Jombang, NEODEMOKRASI.COM – Dalam membudidayakan jamur tiram membutuhkan penjagaan kondisi ekosistem tertentu yang cukup sulit dijaga keoptimalannya. Namun hal ini tak lagi masalah, karena dosen Institut Teknologi Sepuluh Nopember (ITS) Dr Lila Yuwana SSi MSi bersama timnya dalam pengabdian masyarakat (Abmas) dan Kuliah Kerja Nyata (KKN) menciptakan desain sistem untuk otomasi kelembaban dan suhu budidaya jamur tiram.
Berlokasikan di Desa Selorejo, Jombang, kegiatan KKN ini akan berlangsung hingga 10 Desember 2020. Desa Selorejo memiliki kegiatan produksi mebel yang cukup massif, sehingga banyak menghasilkan limbah kayu jati dari kegiatan produksinya. Kondisi ini kemudian dimanfaatkan Tim KKN ITS untuk mengusahakan budi daya jamur tiram di Desa Selorejo pada tahun 2019 lalu.
Melihat kesuksesan dari kegiatan KKN tersebut, Lila berpikir untuk bisa lebih meningkatkan kegiatan budidaya jamur tiram yang sudah ada tersebut. Yakni dengan membangun sistem yang membantu mempermudah masyarakat setempat dalam mengelola jamurnya.
Dikatakan oleh Lila bahwa jamur tiram akan tumbuh optimal jika berada di lingkungan dengan suhu kamar atau sekitar 27 sampai 28 derajat Celcius. Untuk tetap menjaga ekosistem tetap berada pada kisaran suhu tersebut diperlukan monitor secara berkala yang cukup merepotkan petani jamur tiram.
”Agar hasil panen optimal dan bernilai jual tinggi, diperlukan inovasi berupa sistem otomasi kelembaban dan suhu dalam proses budidaya jamur tiram,” jelas kepala Laboratorium Fisika Teori dan Filsafat Alam ITS ini, Senin (19/10).

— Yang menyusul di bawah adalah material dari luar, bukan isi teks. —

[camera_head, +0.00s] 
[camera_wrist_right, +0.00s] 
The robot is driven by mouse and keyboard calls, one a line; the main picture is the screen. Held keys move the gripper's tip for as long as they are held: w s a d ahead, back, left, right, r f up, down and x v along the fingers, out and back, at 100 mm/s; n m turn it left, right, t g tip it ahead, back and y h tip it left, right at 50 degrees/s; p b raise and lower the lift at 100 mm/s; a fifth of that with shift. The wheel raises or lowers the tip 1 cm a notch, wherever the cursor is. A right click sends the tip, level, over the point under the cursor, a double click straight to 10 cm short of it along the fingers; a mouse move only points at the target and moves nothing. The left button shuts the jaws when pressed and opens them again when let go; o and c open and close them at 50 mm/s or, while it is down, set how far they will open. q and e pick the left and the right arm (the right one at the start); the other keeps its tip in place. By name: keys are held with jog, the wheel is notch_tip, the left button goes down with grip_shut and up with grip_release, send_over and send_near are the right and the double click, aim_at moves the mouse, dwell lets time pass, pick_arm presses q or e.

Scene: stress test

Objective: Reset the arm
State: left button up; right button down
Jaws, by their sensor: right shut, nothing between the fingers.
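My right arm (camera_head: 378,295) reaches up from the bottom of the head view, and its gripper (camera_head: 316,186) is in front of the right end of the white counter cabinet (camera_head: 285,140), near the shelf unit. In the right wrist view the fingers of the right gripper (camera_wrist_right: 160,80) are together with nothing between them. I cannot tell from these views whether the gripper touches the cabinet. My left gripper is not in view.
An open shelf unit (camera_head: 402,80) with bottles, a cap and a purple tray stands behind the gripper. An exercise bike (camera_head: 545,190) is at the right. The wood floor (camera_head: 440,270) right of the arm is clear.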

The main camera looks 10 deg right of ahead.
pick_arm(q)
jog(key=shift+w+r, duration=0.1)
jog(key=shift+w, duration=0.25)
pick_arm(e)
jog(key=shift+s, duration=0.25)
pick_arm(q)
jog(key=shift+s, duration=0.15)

Pada sistem yang dibangun oleh Lila beserta tim terdapat tiga macam jenis penyiraman yang bisa dilakukan untuk menjaga suhu ekosistem jamur tiram. Cara pertama adalah penyiraman yang terintegrasi dengan sensor kelembaban dan suhu. Ketika keadaan ekosistem tidak dalam kondisi yang ideal bagi jamur tiram, penyiram otomatis menyiramkan air dalam bentuk kabut agar seluruh ruangan kembali ke suhu kamar.
Cara kedua yakni penyemprotan berbasis timer. Pada jenis ini penyemprotan akan dilakukan secara berkala sesuai timer yang sudah diatur oleh pengguna. Terakhir adalah cara manual, di mana petani jamur tiram bisa mengaktifkan penyemprotan jika dirasa perlu secara manual. ”Karena sistem ini sangat bergantung pada koneksi internet, maka untuk mengatasi kemungkinan jaringan buruk disediakan tombol power untuk aktivasi,” ungkap dosen Departemen Fisika ITS ini.
Selain penyemprotan yang terotomasi, Lila menyebutkan bahwa sistem ini dilengkapi oleh kamera web untuk memantau jamur tiram dari jarak jauh. Tidak seperti tanaman padi yang memiliki masa panen tertentu, jamur tiram dapat dipanen kapan saja ketika dia sudah besar dan berbentuk merekah. Jika jamur sudah merekah dan tidak segera dipetik, maka jamur tiram tersebut akan menguning dan kualitasnya tidak lagi bagus.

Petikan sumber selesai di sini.